> [Challenge]:
Take the lines of the data below from the very first through the line containing "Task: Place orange" and output them exactly, pictures excluded.
#####
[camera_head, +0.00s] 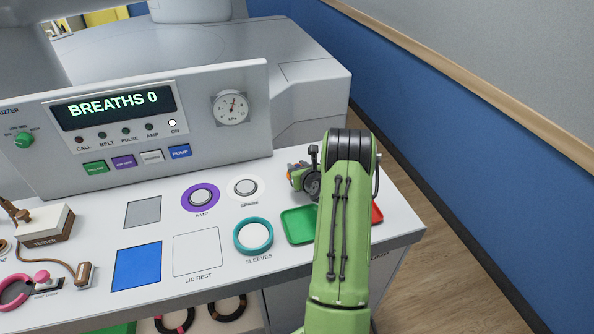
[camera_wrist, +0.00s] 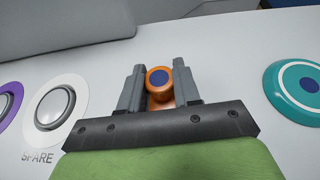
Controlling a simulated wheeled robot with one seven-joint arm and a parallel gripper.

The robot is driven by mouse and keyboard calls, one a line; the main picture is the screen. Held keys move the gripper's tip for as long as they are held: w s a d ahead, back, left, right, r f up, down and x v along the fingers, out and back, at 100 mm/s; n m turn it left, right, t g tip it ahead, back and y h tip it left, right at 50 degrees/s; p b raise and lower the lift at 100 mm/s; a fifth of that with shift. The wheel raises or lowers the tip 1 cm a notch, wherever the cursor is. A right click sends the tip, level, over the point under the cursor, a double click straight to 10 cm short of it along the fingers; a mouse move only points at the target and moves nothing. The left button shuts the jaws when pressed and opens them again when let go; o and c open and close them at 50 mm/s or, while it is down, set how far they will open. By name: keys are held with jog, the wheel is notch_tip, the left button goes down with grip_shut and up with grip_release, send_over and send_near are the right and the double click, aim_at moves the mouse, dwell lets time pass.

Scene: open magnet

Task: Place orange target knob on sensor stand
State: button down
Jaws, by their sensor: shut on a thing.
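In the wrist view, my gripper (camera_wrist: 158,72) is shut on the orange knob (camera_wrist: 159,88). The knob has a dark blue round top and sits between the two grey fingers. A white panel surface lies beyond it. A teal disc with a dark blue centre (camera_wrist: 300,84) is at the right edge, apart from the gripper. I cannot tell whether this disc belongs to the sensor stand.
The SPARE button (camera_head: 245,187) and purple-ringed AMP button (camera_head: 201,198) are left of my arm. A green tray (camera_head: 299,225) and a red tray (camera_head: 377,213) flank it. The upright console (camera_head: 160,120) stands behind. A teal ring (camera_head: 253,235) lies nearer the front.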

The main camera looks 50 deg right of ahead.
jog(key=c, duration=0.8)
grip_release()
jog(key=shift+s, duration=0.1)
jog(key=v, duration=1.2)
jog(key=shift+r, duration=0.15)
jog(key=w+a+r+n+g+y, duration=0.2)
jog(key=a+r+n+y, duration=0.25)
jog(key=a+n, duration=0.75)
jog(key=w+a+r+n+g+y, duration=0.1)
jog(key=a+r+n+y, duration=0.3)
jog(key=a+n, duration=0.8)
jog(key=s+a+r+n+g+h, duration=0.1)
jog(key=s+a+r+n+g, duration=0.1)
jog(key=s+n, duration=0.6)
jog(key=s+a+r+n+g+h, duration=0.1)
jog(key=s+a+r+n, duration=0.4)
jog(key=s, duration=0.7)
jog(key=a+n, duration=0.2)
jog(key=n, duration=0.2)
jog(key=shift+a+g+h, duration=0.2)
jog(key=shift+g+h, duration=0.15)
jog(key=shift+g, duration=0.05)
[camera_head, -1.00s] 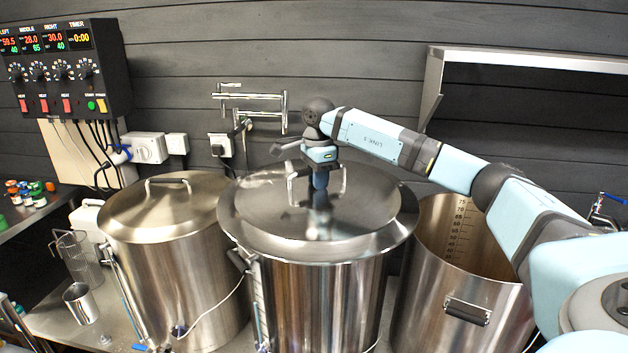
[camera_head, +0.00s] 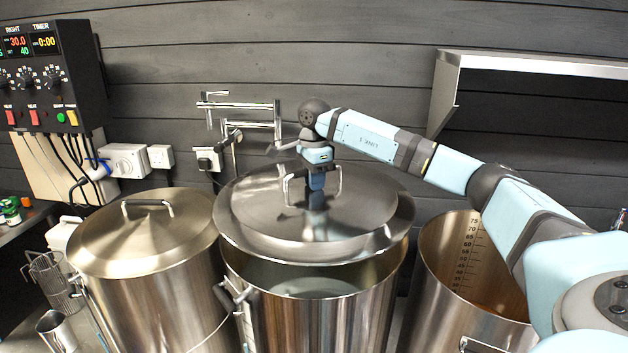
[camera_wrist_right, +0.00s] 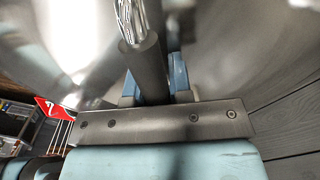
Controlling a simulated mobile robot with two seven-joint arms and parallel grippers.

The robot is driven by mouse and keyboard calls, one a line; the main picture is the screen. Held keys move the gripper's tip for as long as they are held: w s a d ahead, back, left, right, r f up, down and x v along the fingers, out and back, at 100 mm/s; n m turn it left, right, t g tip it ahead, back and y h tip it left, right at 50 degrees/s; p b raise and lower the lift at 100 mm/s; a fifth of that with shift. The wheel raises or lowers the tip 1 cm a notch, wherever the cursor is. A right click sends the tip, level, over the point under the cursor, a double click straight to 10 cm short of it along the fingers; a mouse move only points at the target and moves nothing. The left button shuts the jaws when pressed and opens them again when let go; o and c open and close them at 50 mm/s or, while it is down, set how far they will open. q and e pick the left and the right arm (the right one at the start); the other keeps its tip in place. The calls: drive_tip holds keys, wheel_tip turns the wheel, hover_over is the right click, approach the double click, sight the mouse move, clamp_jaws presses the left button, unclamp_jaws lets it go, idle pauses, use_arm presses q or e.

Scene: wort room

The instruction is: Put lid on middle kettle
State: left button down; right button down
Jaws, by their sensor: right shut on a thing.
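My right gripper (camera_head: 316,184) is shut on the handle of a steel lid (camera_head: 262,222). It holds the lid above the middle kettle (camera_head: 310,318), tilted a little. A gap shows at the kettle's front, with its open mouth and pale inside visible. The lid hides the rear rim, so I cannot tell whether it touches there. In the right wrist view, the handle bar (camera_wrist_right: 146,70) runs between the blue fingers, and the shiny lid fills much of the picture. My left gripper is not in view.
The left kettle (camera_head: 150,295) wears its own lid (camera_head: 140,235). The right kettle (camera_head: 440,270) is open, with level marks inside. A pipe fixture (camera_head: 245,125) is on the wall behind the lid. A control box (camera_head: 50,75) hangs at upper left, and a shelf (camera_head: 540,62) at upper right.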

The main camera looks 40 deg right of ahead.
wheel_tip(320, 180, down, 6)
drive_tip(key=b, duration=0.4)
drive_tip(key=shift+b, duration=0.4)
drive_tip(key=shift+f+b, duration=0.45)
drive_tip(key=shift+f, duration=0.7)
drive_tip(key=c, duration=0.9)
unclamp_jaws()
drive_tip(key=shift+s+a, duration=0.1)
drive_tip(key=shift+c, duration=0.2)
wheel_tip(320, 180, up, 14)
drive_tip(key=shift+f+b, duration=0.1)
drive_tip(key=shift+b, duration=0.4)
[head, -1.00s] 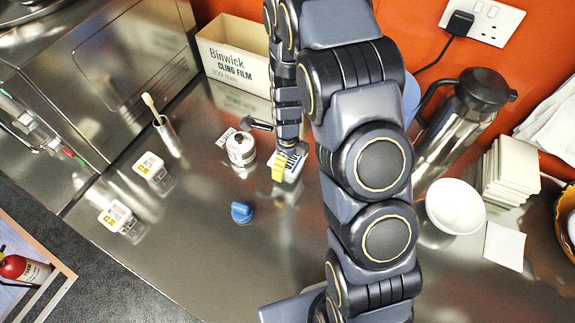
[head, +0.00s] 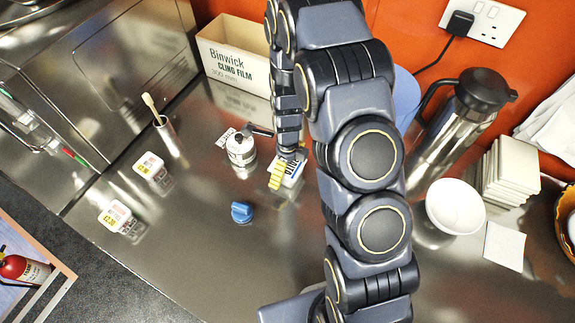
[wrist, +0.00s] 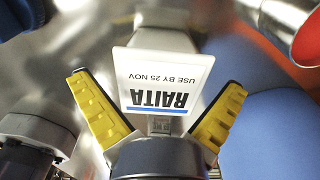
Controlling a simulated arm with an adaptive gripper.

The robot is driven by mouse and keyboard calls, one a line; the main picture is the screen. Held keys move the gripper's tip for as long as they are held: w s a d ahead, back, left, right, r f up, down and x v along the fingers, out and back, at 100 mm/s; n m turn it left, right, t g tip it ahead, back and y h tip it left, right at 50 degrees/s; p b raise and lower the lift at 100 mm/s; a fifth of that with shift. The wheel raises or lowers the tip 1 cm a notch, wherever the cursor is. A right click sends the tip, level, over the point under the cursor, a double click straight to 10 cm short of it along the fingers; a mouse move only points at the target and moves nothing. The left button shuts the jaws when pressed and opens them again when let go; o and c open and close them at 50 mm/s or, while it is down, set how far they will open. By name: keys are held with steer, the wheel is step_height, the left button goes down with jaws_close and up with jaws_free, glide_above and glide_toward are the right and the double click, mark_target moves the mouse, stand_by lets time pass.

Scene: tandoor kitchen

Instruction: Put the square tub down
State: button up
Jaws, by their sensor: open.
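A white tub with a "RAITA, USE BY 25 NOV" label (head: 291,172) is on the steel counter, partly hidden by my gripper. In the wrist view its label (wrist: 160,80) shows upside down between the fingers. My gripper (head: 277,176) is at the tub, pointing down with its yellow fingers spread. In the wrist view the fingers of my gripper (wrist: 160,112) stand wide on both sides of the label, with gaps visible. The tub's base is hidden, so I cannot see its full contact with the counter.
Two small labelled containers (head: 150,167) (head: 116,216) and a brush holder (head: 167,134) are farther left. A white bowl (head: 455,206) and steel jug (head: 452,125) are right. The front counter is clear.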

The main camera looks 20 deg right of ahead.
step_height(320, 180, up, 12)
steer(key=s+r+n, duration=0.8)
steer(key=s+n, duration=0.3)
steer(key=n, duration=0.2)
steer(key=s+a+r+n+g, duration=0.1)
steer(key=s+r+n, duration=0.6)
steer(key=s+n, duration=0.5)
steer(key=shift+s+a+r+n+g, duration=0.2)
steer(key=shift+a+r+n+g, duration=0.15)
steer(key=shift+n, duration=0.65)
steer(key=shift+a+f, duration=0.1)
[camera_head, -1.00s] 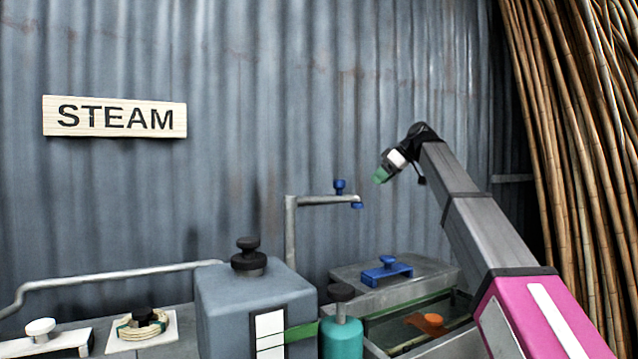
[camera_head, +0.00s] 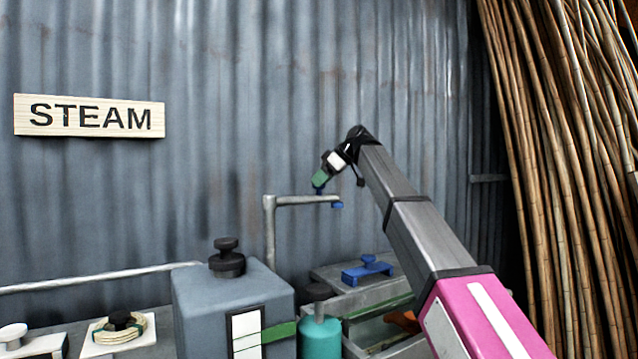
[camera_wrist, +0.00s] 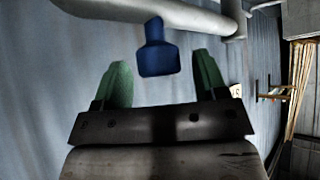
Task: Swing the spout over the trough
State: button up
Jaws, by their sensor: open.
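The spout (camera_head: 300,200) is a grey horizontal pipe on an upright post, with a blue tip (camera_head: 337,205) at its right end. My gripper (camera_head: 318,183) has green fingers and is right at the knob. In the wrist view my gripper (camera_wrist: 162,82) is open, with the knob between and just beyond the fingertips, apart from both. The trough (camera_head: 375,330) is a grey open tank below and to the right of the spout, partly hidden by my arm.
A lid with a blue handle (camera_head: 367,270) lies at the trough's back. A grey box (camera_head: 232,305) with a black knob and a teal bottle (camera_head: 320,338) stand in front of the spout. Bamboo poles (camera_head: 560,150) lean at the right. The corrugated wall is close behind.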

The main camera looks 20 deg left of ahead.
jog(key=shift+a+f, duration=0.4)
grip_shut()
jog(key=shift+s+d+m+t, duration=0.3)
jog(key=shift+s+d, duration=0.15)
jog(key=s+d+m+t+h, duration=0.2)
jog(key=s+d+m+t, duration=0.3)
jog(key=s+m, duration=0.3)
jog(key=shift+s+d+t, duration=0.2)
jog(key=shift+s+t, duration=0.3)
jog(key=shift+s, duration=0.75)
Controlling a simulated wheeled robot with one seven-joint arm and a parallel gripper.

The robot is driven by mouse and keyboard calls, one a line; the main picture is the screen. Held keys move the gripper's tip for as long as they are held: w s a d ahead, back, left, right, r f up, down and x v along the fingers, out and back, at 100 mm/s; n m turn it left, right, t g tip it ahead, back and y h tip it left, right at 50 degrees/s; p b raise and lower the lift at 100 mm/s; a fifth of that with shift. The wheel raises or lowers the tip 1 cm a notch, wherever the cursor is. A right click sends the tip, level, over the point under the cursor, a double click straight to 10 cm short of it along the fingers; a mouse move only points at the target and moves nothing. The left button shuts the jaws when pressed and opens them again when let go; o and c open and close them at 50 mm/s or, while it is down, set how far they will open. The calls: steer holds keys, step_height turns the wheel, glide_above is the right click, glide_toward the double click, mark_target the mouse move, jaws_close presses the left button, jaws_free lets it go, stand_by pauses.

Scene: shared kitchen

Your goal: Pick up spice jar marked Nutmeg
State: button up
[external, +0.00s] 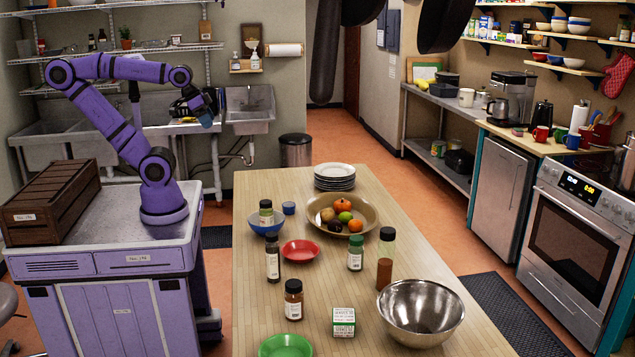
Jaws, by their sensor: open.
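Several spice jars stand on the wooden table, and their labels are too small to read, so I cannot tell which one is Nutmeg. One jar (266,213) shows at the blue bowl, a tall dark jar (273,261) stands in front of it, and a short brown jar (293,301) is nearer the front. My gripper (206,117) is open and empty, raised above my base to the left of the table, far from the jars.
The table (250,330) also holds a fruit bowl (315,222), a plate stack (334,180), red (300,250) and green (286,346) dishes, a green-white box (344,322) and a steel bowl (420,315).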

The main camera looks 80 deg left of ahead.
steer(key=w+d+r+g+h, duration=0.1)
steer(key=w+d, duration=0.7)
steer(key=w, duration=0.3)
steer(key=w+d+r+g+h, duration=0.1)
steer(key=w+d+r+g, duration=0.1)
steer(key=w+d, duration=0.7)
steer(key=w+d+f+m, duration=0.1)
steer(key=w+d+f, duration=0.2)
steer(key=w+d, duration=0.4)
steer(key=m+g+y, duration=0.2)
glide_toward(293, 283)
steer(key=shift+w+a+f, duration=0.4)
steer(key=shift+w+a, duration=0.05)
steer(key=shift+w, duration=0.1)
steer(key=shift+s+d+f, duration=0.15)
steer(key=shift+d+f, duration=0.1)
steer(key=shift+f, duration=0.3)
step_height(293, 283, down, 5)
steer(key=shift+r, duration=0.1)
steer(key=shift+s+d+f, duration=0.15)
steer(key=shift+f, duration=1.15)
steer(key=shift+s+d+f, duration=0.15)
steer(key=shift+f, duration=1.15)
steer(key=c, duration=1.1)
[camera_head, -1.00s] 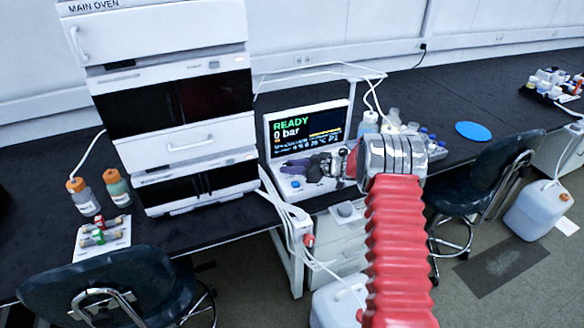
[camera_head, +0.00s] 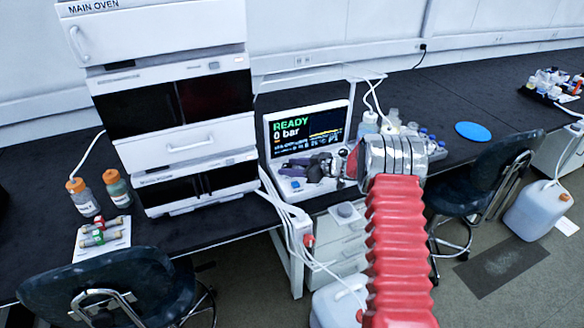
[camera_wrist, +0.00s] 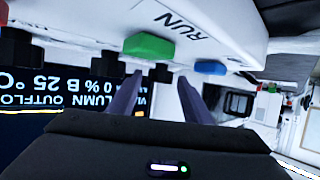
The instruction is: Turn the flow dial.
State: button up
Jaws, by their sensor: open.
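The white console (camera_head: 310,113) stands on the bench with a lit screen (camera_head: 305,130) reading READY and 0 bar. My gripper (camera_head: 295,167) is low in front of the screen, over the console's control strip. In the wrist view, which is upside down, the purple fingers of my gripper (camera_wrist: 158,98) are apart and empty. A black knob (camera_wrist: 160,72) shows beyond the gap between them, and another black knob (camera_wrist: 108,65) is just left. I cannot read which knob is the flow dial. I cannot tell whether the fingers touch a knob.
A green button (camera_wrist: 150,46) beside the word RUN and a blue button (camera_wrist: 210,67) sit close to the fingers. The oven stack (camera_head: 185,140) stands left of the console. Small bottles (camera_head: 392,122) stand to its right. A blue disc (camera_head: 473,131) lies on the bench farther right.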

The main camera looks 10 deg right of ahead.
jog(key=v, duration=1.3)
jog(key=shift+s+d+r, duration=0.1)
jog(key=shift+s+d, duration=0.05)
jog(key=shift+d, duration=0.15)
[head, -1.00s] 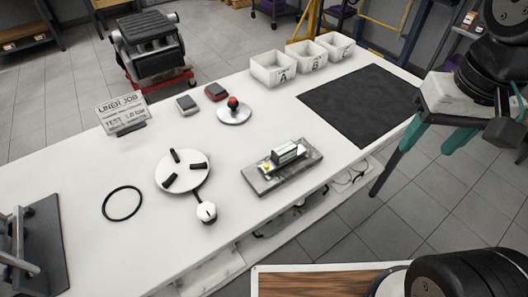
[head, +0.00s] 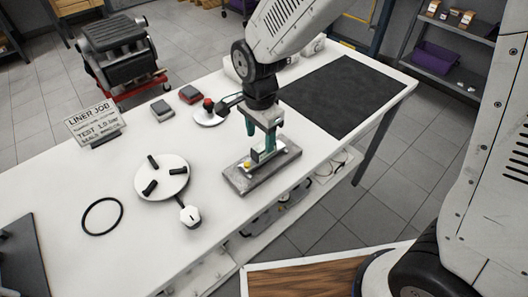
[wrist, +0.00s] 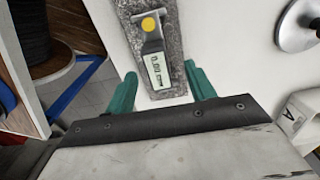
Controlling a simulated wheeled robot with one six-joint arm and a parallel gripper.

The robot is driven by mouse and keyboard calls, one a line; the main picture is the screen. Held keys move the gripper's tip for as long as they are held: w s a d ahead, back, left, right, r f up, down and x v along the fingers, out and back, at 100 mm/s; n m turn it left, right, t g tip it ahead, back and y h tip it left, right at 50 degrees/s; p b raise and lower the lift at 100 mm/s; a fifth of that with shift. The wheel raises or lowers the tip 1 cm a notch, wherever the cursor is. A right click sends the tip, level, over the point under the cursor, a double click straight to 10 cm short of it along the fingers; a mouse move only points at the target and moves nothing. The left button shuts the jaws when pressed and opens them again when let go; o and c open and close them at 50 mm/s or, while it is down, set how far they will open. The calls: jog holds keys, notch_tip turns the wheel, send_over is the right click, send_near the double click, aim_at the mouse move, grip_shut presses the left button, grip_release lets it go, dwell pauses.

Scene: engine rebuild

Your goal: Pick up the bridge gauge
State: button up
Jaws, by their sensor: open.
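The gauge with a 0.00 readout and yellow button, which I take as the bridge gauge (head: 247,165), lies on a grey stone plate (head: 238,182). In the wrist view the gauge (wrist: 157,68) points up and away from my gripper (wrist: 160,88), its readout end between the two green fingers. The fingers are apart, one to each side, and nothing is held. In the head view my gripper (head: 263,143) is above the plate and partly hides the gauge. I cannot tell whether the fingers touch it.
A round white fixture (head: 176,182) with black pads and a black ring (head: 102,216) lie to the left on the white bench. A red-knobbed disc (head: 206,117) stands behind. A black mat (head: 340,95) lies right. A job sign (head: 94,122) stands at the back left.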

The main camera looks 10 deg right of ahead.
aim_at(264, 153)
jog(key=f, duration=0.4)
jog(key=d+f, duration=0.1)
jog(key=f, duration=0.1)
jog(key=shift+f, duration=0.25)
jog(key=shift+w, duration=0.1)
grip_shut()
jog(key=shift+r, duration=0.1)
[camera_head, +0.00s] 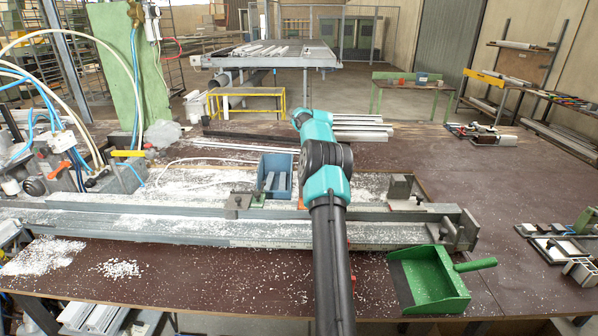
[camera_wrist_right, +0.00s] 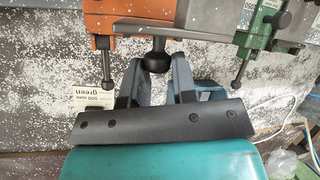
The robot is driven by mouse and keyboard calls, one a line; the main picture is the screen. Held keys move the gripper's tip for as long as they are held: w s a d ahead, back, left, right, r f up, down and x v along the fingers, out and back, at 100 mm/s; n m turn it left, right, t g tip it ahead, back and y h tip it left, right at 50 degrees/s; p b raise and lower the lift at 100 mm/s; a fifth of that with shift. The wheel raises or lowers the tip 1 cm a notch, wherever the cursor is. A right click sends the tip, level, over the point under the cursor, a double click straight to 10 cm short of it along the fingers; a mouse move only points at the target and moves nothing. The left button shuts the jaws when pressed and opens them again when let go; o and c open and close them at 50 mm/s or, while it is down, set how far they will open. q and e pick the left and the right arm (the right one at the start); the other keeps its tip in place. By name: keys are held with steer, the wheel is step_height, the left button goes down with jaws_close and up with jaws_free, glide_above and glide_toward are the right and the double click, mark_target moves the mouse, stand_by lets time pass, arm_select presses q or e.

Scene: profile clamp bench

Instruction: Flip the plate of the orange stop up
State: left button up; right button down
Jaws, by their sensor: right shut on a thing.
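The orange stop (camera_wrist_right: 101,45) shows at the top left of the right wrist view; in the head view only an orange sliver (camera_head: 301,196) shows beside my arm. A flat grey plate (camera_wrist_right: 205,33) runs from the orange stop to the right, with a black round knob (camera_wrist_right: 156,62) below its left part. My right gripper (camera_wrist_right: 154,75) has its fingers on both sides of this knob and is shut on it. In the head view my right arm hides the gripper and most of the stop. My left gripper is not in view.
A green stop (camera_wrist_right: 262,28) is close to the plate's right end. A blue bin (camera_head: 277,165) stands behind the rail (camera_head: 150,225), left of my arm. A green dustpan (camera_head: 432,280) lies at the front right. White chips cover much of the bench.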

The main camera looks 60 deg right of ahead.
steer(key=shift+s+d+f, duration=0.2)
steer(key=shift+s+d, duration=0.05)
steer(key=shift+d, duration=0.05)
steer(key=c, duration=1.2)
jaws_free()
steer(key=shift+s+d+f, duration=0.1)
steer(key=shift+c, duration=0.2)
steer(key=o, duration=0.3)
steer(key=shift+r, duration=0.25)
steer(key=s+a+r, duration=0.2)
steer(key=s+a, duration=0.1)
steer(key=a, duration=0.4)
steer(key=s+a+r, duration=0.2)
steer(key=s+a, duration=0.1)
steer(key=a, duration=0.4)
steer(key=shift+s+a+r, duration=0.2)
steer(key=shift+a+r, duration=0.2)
#####
> [Output for this task]:
[camera_head, +0.00s] 
[camera_wrist, +0.00s] 
Controlling a simulated wheeled robot with one seven-joint arm and a parallel gripper.

The robot is driven by mouse and keyboard calls, one a line; the main picture is the screen. Held keys move the gripper's tip for as long as they are held: w s a d ahead, back, left, right, r f up, down and x v along the fingers, out and back, at 100 mm/s; n m turn it left, right, t g tip it ahead, back and y h tip it left, right at 50 degrees/s; p b raise and lower the lift at 100 mm/s; a fifth of that with shift. The wheel raises or lowers the tip 1 cm a notch, wherever the cursor is. A right click sends the tip, level, over the point under the cursor, a double click straight to 10 cm short of it along the fingers; a mouse move only points at the target and moves nothing. The left button shuts the jaws when pressed and opens them again when let go; o and c open and close them at 50 mm/s or, while it is down, set how far they will open. By name: keys are held with jog, the wheel is notch_tip, the left button goes down with grip_shut and up with grip_release, send_over and send_near are the right and the double click, aim_at moves the mouse, dwell lets time pass.

Scene: open magnet

Task: Place orange target knob on sensor stand

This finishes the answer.